=== PROBLEM DETAILS ===
Each entry below must be repeated exactly, with pictures left out.

=== DATASET RECORDS ===
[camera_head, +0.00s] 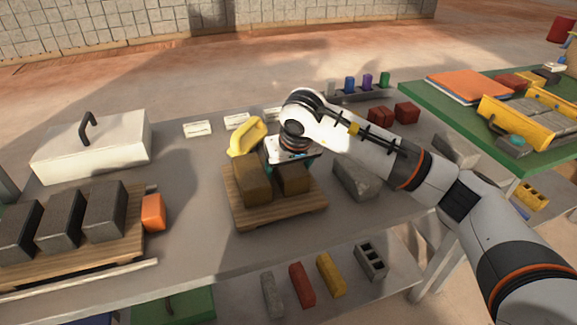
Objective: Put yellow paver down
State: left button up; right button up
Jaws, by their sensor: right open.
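Two brownish-yellow paver blocks stand side by side on a wooden pallet (268,217) in the middle of the grey table. The left paver (253,185) shows its front and side. The right paver (293,181) stands under my right gripper (288,166), which comes down from above. My right gripper is open; its fingers are mostly hidden by its own body and the paver, so I cannot tell whether they touch it. A bright yellow handle-shaped piece (246,138) is just behind the left paver. My left gripper is not in view.
A grey stone block (355,180) lies right of the pallet. Red blocks (381,115) are behind my right arm.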

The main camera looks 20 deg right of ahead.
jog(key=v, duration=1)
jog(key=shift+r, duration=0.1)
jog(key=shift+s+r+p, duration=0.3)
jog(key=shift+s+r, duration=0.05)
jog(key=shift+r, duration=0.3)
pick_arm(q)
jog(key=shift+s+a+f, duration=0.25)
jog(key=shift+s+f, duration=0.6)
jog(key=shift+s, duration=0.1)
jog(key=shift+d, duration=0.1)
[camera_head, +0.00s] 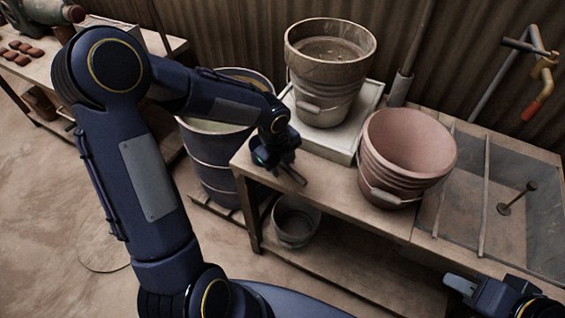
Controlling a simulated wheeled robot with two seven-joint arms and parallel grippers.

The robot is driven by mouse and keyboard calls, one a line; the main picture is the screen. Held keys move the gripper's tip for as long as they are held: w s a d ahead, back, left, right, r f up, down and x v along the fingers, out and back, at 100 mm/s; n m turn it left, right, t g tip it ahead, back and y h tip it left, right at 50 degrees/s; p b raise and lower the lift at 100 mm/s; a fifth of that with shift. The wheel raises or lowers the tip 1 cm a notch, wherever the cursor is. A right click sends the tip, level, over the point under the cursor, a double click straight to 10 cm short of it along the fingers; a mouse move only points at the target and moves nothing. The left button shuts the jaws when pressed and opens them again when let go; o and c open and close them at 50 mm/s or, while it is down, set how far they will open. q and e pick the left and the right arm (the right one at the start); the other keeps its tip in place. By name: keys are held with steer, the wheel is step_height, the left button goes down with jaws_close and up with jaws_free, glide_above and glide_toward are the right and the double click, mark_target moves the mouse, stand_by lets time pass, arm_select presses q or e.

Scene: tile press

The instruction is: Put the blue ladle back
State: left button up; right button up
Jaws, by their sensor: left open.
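I cannot make out a blue ladle in this view. My left gripper (288,176) is open over the left end of the wooden bench (330,190), in front of the white platform. I see nothing between its fingers. My left arm crosses in front of the dark blue drum (212,180), hiding part of its rim and opening. My right gripper (458,286) is low at the bottom right, partly cut off by the frame edge, in front of the sink; its jaws are not clear.
A grey bucket (325,100) stands on a white platform (340,150). A pink bucket (400,165) stands right of it, near a sink basin (520,225) with a drain plug (515,200). A small pail (294,225) sits below the bench. A tap (540,80) is on the wall.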

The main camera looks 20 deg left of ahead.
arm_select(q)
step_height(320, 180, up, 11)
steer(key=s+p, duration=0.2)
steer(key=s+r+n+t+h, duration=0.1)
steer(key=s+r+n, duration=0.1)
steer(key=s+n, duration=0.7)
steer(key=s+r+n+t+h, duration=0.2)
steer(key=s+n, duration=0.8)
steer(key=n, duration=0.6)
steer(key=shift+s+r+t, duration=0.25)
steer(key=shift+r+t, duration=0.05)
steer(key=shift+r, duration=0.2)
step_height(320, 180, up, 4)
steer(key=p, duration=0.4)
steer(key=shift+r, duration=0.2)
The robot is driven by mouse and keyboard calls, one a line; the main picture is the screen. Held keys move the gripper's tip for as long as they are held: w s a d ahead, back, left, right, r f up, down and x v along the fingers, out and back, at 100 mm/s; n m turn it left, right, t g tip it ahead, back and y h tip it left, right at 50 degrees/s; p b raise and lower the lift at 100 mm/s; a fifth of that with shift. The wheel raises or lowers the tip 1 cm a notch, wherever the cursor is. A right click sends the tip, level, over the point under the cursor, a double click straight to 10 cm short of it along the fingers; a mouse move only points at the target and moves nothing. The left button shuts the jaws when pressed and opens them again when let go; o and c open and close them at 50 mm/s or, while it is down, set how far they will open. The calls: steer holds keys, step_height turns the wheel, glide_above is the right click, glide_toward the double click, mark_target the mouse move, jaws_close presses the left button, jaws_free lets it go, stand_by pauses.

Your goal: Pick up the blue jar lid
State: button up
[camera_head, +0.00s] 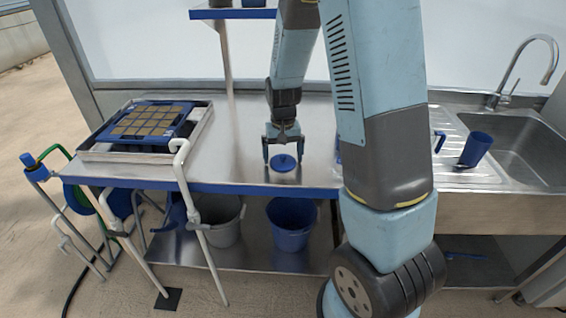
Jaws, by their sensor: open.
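The blue jar lid (284,161) is a round disc with a small knob on top. It sits on a pale jar (284,177) near the front edge of the steel table (235,150). My gripper (283,156) points down over the lid, with its fingers apart, one on each side of it. The gripper looks empty. I cannot tell from this view whether the fingers touch the lid.
A metal tray (92,153) with a blue seed tray (167,106) stands at the left. A sink (535,145) and a blue cup (474,149) are at the right. Buckets stand on the lower shelf. My arm hides part of the table right of the jar.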

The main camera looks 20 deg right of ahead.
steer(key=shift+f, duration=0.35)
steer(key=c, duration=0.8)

=== WRITTEN SOLUTION ===
[camera_head, +0.00s] 
Objective: Put yellow paver down
State: left button up; right button up
Jaws, by their sensor: right open.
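Two brownish-yellow paver blocks stand side by side on a wooden pallet (268,217) in the middle of the grey table. The left paver (253,185) shows its front and side. The right paver (293,181) stands under my right gripper (288,166), which comes down from above. My right gripper is open; its fingers are mostly hidden by its own body and the paver, so I cannot tell whether they touch it. A bright yellow handle-shaped piece (246,138) is just behind the left paver. My left gripper is not in view.
A grey stone block (355,180) lies right of the pallet. Red blocks (381,115) are behind my right arm.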

The main camera looks 20 deg right of ahead.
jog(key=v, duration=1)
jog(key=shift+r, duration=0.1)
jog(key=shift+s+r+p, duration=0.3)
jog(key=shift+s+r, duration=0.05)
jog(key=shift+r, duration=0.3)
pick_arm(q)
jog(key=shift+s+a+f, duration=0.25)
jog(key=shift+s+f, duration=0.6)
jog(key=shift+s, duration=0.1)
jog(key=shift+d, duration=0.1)
[camera_head, +0.00s] 
Controlling a simulated wheeled robot with two seven-joint arms and parallel grippers.

The robot is driven by mouse and keyboard calls, one a line; the main picture is the screen. Held keys move the gripper's tip for as long as they are held: w s a d ahead, back, left, right, r f up, down and x v along the fingers, out and back, at 100 mm/s; n m turn it left, right, t g tip it ahead, back and y h tip it left, right at 50 degrees/s; p b raise and lower the lift at 100 mm/s; a fifth of that with shift. The wheel raises or lowers the tip 1 cm a notch, wherever the cursor is. A right click sends the tip, level, over the point under the cursor, a double click straight to 10 cm short of it along the fingers; a mouse move only points at the target and moves nothing. The left button shuts the jaws when pressed and opens them again when let go; o and c open and close them at 50 mm/s or, while it is down, set how far they will open. q and e pick the left and the right arm (the right one at the start); the other keeps its tip in place. By name: keys are held with steer, the wheel is step_height, the left button goes down with jaws_close and up with jaws_free, glide_above and glide_toward are the right and the double click, mark_target moves the mouse, stand_by lets time pass, arm_select presses q or e.

Scene: tile press

The instruction is: Put the blue ladle back
State: left button up; right button up
Jaws, by their sensor: left open.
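I cannot make out a blue ladle in this view. My left gripper (288,176) is open over the left end of the wooden bench (330,190), in front of the white platform. I see nothing between its fingers. My left arm crosses in front of the dark blue drum (212,180), hiding part of its rim and opening. My right gripper (458,286) is low at the bottom right, partly cut off by the frame edge, in front of the sink; its jaws are not clear.
A grey bucket (325,100) stands on a white platform (340,150). A pink bucket (400,165) stands right of it, near a sink basin (520,225) with a drain plug (515,200). A small pail (294,225) sits below the bench. A tap (540,80) is on the wall.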

The main camera looks 20 deg left of ahead.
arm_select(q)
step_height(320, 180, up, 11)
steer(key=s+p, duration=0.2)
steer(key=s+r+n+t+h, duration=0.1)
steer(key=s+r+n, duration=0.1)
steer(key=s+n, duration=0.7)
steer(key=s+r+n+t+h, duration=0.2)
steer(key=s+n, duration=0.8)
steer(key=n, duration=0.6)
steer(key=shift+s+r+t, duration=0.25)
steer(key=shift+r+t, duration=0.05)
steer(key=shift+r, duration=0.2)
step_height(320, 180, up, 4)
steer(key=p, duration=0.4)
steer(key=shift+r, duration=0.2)
The robot is driven by mouse and keyboard calls, one a line; the main picture is the screen. Held keys move the gripper's tip for as long as they are held: w s a d ahead, back, left, right, r f up, down and x v along the fingers, out and back, at 100 mm/s; n m turn it left, right, t g tip it ahead, back and y h tip it left, right at 50 degrees/s; p b raise and lower the lift at 100 mm/s; a fifth of that with shift. The wheel raises or lowers the tip 1 cm a notch, wherever the cursor is. A right click sends the tip, level, over the point under the cursor, a double click straight to 10 cm short of it along the fingers; a mouse move only points at the target and moves nothing. The left button shuts the jaws when pressed and opens them again when let go; o and c open and close them at 50 mm/s or, while it is down, set how far they will open. The calls: steer holds keys, step_height turns the wheel, glide_above is the right click, glide_toward the double click, mark_target the mouse move, jaws_close presses the left button, jaws_free lets it go, stand_by pauses.

Your goal: Pick up the blue jar lid
State: button up
[camera_head, +0.00s] 
Jaws, by their sensor: open.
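The blue jar lid (284,161) is a round disc with a small knob on top. It sits on a pale jar (284,177) near the front edge of the steel table (235,150). My gripper (283,156) points down over the lid, with its fingers apart, one on each side of it. The gripper looks empty. I cannot tell from this view whether the fingers touch the lid.
A metal tray (92,153) with a blue seed tray (167,106) stands at the left. A sink (535,145) and a blue cup (474,149) are at the right. Buckets stand on the lower shelf. My arm hides part of the table right of the jar.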

The main camera looks 20 deg right of ahead.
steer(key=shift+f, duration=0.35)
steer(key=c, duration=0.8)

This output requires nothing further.